------ Supplied material ------
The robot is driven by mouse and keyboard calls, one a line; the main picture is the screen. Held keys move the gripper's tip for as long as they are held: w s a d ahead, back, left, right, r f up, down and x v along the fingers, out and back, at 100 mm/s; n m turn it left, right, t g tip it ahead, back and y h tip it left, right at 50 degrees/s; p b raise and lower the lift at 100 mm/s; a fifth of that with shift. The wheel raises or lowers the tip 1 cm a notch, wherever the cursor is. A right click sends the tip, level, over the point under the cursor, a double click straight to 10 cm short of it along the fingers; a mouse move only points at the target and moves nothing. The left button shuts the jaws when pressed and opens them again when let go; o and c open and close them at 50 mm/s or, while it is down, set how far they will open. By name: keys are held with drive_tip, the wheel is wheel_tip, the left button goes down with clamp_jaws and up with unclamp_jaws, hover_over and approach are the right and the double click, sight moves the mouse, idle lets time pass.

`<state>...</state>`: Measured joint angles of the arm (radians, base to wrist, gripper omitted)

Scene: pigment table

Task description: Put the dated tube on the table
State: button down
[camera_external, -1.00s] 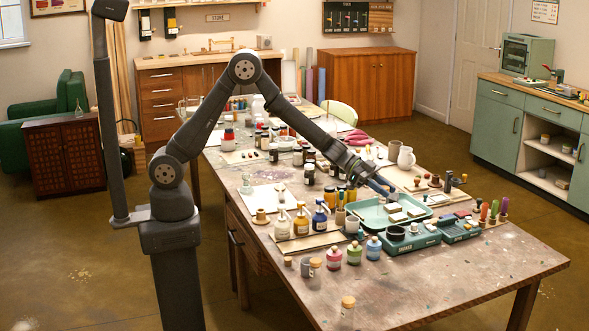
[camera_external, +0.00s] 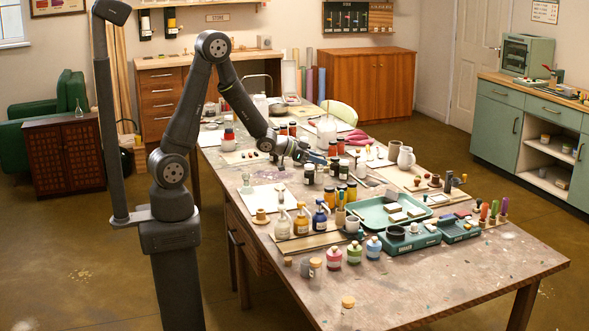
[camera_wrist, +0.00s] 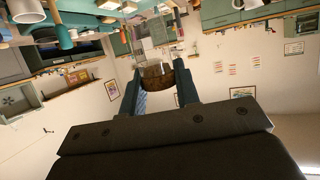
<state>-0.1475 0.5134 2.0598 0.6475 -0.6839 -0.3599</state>
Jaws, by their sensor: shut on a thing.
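My gripper (camera_external: 318,157) is over the middle of the long table (camera_external: 470,283), just above several dark jars. In the wrist view my gripper (camera_wrist: 158,92) is shut on a brown, cork-like piece (camera_wrist: 155,77) between its fingertips. A clear, glassy part seems to extend beyond it, so it looks like a stoppered tube. I cannot read any date or label on it. In the external view the held thing is too small to make out.
Dark jars (camera_external: 308,174) stand close under my gripper. A teal tray (camera_external: 372,222) and pump bottles (camera_external: 320,220) are nearer the front. A white sheet (camera_external: 270,198) lies left of the jars. The table's front right corner is bare.

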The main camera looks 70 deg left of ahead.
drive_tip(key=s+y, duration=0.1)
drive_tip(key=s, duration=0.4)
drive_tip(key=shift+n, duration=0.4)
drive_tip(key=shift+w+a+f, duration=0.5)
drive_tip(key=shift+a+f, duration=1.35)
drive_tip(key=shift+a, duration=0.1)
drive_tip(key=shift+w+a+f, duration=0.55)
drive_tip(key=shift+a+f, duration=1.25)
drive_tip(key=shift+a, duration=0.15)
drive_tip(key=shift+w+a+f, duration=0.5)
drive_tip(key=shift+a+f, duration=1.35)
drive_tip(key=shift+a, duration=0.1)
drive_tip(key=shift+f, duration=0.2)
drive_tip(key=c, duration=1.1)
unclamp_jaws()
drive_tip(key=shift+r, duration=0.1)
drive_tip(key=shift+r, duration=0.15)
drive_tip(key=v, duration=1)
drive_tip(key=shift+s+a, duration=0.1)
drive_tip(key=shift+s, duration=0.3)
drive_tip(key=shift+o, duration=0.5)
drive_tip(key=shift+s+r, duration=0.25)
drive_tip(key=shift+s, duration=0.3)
------
• _Given request_
Starting at the line that contains "[camera_wrist, +0.00s]", restate each line verbatim through the final line of the listing, skipping all pictures.

• _Output of the task_
[camera_wrist, +0.00s] 
<state>-0.1475 0.5134 2.0598 0.6475 -0.6839 -0.3599</state>
Jaws, by their sensor: shut on a thing.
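My gripper (camera_external: 318,157) is over the middle of the long table (camera_external: 470,283), just above several dark jars. In the wrist view my gripper (camera_wrist: 158,92) is shut on a brown, cork-like piece (camera_wrist: 155,77) between its fingertips. A clear, glassy part seems to extend beyond it, so it looks like a stoppered tube. I cannot read any date or label on it. In the external view the held thing is too small to make out.
Dark jars (camera_external: 308,174) stand close under my gripper. A teal tray (camera_external: 372,222) and pump bottles (camera_external: 320,220) are nearer the front. A white sheet (camera_external: 270,198) lies left of the jars. The table's front right corner is bare.

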The main camera looks 70 deg left of ahead.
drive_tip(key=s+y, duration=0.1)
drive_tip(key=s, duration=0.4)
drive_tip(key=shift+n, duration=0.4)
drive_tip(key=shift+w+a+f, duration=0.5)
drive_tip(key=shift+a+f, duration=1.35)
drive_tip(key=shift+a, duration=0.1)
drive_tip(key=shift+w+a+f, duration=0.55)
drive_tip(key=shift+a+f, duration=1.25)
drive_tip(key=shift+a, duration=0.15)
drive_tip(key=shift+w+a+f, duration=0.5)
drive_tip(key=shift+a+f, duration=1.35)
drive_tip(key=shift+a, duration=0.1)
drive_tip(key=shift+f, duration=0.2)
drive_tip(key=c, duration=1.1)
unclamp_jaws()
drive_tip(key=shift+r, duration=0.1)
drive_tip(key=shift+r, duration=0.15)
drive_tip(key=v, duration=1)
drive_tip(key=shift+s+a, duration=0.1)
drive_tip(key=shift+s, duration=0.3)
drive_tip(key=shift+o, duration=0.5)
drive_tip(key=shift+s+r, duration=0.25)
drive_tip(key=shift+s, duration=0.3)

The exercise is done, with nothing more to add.